◆ WRITTEN INSTRUCTION ◆
Leave out the pictures; transcribe all else exactly.

## BEGIN PROVIDED MATERIAL

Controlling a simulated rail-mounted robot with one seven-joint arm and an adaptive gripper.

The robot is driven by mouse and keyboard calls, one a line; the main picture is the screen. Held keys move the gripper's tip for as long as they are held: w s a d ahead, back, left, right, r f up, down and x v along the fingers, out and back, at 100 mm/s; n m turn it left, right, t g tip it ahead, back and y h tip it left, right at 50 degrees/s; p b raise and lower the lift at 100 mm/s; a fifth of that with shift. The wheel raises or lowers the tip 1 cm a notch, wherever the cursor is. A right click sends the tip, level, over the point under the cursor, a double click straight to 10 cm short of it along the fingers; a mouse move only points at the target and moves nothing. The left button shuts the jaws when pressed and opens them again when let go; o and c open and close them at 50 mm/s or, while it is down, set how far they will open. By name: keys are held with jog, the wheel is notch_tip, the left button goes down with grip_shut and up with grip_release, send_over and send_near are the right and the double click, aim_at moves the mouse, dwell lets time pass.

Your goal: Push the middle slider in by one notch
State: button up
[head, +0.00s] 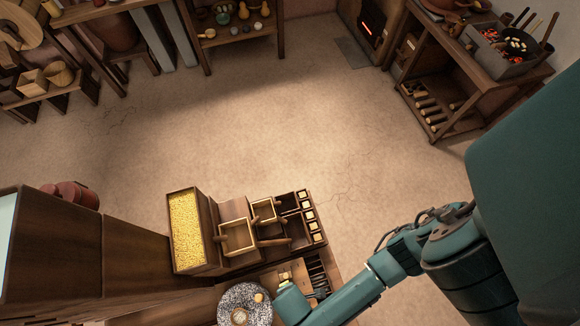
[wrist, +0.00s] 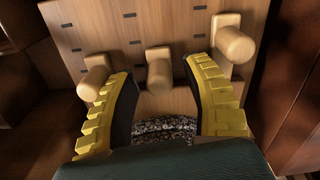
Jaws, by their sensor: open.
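A pale wooden panel (wrist: 170,30) with rows of short dark notch marks faces the wrist camera. Three round-ended wooden sliders stick out of it: a left slider (wrist: 96,80), the middle slider (wrist: 158,76) and a right slider (wrist: 234,45). The right slider sits higher in the picture than the other two. My gripper (wrist: 161,68) has yellow ribbed fingers, spread apart, with the middle slider showing between them. I cannot tell whether a finger touches any slider. In the head view my teal wrist (head: 292,302) hides the gripper and most of the panel.
A speckled millstone (head: 243,303) lies beside my wrist and shows below the panel in the wrist view (wrist: 165,128). Behind stand a box of yellow grain (head: 187,230) and wooden trays (head: 237,238). Dark wooden walls flank the panel. The floor (head: 240,130) beyond is clear.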

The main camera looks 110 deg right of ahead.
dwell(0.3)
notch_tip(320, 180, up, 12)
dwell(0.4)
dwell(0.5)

## END PROVIDED MATERIAL

◆ CORRECT RESPONSE ◆
Controlling a simulated rail-mounted robot with one seven-joint arm and an adaptive gripper.

The robot is driven by mouse and keyboard calls, one a line; the main picture is the screen. Held keys move the gripper's tip for as long as they are held: w s a d ahead, back, left, right, r f up, down and x v along the fingers, out and back, at 100 mm/s; n m turn it left, right, t g tip it ahead, back and y h tip it left, right at 50 degrees/s; p b raise and lower the lift at 100 mm/s; a fifth of that with shift. The wheel raises or lowers the tip 1 cm a notch, wherever the cursor is. A right click sends the tip, level, over the point under the cursor, a double click straight to 10 cm short of it along the fingers; a mouse move only points at the target and moves nothing. The left button shuts the jaws when pressed and opens them again when let go; o and c open and close them at 50 mm/s or, while it is down, set how far they will open. By name: keys are held with jog, the wheel is notch_tip, the left button goes down with grip_shut and up with grip_release, send_over and send_near are the right and the double click, aim_at moves the mouse, dwell lets time pass.

Your goal: Push the middle slider in by one notch
State: button up
[head, +0.00s] 
[wrist, +0.00s] 
Jaws, by their sensor: open.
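A pale wooden panel (wrist: 170,30) with rows of short dark notch marks faces the wrist camera. Three round-ended wooden sliders stick out of it: a left slider (wrist: 96,80), the middle slider (wrist: 158,76) and a right slider (wrist: 234,45). The right slider sits higher in the picture than the other two. My gripper (wrist: 161,68) has yellow ribbed fingers, spread apart, with the middle slider showing between them. I cannot tell whether a finger touches any slider. In the head view my teal wrist (head: 292,302) hides the gripper and most of the panel.
A speckled millstone (head: 243,303) lies beside my wrist and shows below the panel in the wrist view (wrist: 165,128). Behind stand a box of yellow grain (head: 187,230) and wooden trays (head: 237,238). Dark wooden walls flank the panel. The floor (head: 240,130) beyond is clear.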

The main camera looks 110 deg right of ahead.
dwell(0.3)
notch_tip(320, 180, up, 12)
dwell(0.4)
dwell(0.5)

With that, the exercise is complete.